What we found when I joined is I just asked simple questions like: Can I see a sales compensation plan? Can I see a territory plan?

Can I see an account plan? What I found was, sadly, many of the basics don't exist. This slide just highlights some of the things we've put in place over the last 90 days around sales and marketing, 'cause obviously, what we need to do is build through both the turnaround program and fixing the basics to make sure that we have a predictable sales cycle, and we have a marketing machine that really builds high-quality pipeline and elevates the brand to be what is relevant and critical to some of these Fortune 500 companies in solving their big data set requirements. So what can we say in terms of conclusion?

Obviously, it's been a traumatic time for the company, and again, we thank our colleagues and our investors for your support, patience, and most of all, the investors for your commitment with the $30 million fundraise.
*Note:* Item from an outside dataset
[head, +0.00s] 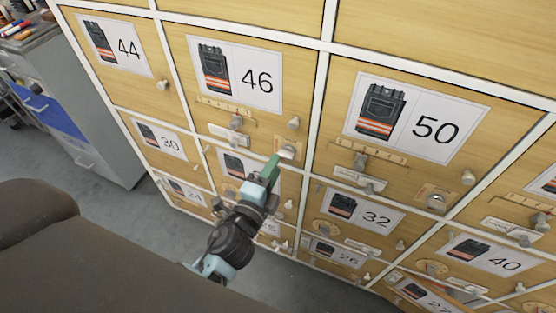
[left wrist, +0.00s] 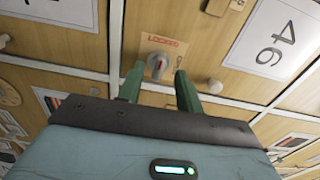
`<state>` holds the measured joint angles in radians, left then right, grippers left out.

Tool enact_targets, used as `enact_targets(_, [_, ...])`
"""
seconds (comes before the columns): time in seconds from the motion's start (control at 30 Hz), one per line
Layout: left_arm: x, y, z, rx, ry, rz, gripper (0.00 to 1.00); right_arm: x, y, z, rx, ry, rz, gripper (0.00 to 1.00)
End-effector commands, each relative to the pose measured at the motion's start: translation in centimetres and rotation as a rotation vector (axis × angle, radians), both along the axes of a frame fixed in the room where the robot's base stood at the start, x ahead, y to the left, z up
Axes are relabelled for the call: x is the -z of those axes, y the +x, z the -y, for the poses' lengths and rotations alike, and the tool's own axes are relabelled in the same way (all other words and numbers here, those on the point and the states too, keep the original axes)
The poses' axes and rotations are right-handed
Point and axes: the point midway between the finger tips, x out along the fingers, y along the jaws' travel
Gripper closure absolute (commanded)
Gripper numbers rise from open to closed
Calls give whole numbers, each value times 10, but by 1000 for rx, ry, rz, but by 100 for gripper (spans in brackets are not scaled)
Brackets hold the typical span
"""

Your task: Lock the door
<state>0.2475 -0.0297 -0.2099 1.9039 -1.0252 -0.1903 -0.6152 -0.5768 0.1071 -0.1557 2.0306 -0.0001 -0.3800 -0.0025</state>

Now we're very focused on building the platform for growth, and the work is taking place as we speak during the second half of this year. That allows us to have a degree of confidence that moving into FY 2024, it will be a growth story about Cirata, and we've signaled that as we exit FY 2024, we'd anticipate that we'll be achieving cash flow breakeven.

Now, there's a lot to play for here 'cause I think we've got a tremendous market opportunity, we've got differentiated technology, we've got all the fundamentals in place for a successful growth company, but it's all about execution now.

We've set the strategy, we've put the plans in place, and our responsibility to you is to make sure we execute flawlessly on those plans. And what you can be assured from this management team is we'll have a higher standard in terms of disclosures and transparency, and within the company, a very high-quality governance and control environment. But most of all, we'll have fixed the go-to-market challenges the company's faced from the past to produce and provide a really high-growth, successful, profitable company that can take advantage of the market opportunity and ultimately become a market and category leader globally.